■ WHAT IS NEEDED
Each line that holds the string "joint" counts once; say how many such lines there are and add nothing.
[start of GIVEN RECORDS]
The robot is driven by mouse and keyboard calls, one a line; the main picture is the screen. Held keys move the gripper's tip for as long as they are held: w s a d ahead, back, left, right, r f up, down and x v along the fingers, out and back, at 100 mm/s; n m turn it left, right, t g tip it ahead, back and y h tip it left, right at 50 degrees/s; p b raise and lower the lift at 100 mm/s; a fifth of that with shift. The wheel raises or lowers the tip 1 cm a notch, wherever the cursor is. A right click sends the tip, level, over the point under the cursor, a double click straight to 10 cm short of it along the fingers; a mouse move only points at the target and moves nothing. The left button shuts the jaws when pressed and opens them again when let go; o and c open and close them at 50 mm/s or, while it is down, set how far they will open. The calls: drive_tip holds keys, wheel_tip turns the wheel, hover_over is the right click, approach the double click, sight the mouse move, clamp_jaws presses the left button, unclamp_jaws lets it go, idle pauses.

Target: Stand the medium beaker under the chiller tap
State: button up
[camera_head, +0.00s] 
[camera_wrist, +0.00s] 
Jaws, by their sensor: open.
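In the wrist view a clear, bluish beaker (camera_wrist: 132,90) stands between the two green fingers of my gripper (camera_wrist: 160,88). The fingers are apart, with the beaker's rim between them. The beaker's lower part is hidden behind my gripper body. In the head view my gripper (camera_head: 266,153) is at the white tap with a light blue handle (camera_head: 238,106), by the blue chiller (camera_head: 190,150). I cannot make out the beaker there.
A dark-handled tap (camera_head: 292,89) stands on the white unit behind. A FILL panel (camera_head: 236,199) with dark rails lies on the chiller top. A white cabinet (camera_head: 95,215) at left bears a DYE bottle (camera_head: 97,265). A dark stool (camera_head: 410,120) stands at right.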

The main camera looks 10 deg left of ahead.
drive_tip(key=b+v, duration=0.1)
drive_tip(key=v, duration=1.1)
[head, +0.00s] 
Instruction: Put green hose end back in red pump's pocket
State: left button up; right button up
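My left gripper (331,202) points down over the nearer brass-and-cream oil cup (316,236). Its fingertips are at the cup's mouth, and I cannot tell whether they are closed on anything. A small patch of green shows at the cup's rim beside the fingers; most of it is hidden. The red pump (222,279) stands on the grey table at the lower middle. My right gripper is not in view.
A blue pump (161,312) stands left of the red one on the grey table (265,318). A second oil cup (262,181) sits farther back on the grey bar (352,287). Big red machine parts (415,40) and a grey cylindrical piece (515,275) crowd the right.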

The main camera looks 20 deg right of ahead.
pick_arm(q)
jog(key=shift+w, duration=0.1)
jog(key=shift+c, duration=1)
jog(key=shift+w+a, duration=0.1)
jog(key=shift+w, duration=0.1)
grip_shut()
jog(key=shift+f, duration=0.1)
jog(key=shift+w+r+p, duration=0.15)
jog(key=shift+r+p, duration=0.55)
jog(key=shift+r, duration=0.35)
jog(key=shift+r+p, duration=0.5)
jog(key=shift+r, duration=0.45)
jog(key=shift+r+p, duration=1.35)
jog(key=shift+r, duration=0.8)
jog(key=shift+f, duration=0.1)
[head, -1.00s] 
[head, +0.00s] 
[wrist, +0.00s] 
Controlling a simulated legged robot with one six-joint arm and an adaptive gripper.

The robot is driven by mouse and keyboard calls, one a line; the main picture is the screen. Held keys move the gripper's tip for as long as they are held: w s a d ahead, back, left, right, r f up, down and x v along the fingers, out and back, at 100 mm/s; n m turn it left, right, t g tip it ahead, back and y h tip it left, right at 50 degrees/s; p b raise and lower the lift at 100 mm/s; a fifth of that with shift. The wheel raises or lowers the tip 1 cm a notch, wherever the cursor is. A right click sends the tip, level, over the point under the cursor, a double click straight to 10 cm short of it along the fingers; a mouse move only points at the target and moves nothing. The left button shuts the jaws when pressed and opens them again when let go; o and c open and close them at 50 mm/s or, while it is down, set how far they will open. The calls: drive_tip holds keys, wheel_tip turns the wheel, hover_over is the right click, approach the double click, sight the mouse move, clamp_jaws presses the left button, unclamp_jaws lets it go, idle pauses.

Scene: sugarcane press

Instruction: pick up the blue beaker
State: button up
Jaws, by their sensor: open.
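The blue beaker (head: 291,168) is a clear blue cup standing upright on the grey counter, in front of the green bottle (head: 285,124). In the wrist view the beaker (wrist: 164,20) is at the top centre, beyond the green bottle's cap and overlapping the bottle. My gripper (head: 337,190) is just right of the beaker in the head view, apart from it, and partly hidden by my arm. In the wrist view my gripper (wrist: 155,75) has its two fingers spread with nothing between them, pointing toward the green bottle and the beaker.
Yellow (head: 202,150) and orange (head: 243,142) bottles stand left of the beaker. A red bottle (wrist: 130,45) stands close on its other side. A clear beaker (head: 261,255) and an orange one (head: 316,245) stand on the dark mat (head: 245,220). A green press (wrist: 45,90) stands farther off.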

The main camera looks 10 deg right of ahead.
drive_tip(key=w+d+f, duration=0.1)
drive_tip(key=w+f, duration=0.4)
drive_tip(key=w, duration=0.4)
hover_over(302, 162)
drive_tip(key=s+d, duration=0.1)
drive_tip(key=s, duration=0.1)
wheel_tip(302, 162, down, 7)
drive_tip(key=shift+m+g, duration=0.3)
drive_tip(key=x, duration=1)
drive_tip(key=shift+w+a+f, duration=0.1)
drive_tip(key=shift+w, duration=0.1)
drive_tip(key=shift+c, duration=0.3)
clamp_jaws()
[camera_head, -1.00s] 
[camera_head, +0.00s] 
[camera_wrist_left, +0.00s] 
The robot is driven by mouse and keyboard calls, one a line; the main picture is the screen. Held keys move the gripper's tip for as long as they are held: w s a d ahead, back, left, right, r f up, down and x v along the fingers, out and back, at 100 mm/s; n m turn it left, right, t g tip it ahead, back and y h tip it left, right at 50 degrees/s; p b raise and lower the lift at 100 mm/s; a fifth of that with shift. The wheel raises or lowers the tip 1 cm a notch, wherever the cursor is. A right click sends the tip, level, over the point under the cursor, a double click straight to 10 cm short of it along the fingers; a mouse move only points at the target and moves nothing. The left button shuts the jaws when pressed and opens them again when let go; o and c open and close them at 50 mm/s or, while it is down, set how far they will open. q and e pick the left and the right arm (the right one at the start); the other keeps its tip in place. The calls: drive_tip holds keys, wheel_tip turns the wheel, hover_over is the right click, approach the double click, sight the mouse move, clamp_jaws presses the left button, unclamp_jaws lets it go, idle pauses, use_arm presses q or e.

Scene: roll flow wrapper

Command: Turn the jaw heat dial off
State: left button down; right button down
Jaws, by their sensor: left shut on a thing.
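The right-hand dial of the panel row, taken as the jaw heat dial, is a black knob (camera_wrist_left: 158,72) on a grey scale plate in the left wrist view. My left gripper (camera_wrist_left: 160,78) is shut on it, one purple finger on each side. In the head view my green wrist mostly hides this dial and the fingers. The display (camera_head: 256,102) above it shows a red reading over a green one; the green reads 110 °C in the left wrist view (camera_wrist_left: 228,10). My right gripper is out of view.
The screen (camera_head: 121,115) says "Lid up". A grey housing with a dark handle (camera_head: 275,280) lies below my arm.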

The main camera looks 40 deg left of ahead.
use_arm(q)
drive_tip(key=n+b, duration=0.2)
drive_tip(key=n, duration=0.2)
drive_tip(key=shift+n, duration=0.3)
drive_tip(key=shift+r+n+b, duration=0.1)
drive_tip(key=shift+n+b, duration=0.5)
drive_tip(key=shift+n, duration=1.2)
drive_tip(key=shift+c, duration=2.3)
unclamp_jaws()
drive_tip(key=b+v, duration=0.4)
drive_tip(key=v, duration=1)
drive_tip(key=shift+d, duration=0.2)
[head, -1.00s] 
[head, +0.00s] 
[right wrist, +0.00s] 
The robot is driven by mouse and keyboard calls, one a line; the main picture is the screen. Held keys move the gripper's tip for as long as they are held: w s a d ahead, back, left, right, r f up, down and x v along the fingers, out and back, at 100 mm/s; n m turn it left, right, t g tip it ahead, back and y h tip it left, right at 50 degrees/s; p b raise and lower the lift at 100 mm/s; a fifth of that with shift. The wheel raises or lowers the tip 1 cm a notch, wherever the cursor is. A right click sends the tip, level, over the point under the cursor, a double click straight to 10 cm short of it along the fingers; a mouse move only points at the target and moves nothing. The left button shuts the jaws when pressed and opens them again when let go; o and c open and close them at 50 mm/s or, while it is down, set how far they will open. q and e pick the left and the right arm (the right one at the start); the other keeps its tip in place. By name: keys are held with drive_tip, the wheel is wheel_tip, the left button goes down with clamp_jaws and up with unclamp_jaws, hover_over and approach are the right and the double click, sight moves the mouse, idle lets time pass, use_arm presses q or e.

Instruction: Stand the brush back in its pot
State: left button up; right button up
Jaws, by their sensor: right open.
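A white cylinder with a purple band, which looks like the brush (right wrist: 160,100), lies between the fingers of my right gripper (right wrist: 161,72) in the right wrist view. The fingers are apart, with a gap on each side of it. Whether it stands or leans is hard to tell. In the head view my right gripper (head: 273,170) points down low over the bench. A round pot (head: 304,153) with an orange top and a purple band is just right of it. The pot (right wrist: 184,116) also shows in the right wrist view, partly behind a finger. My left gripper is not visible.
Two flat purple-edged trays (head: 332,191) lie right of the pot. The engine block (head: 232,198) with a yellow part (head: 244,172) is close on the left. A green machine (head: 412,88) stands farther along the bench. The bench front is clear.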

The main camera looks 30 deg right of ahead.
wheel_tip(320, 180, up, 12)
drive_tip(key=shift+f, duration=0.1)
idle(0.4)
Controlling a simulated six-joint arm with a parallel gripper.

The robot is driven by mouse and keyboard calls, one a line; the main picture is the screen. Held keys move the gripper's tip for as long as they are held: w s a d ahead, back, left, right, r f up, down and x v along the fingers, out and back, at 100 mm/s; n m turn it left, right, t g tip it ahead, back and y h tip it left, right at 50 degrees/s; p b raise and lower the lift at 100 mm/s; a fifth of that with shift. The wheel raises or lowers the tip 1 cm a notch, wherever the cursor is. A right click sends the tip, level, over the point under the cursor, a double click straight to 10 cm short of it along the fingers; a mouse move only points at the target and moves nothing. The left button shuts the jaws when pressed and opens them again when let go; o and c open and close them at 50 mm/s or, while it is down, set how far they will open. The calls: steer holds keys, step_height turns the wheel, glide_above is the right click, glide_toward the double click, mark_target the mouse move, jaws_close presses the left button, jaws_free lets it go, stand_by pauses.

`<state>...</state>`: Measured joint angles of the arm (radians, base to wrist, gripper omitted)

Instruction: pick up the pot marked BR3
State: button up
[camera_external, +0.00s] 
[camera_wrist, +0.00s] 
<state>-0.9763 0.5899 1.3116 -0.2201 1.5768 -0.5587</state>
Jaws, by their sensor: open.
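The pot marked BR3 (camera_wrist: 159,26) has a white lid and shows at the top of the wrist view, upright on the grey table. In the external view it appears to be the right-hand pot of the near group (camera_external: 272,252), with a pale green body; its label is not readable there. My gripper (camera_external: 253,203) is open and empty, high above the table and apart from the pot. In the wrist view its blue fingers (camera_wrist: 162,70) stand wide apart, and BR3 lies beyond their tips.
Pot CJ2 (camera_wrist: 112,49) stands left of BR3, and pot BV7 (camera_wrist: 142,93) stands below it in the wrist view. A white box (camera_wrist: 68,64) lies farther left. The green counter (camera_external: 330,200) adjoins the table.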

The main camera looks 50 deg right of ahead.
[end of GIVEN RECORDS]
■ TASK SOLUTION
3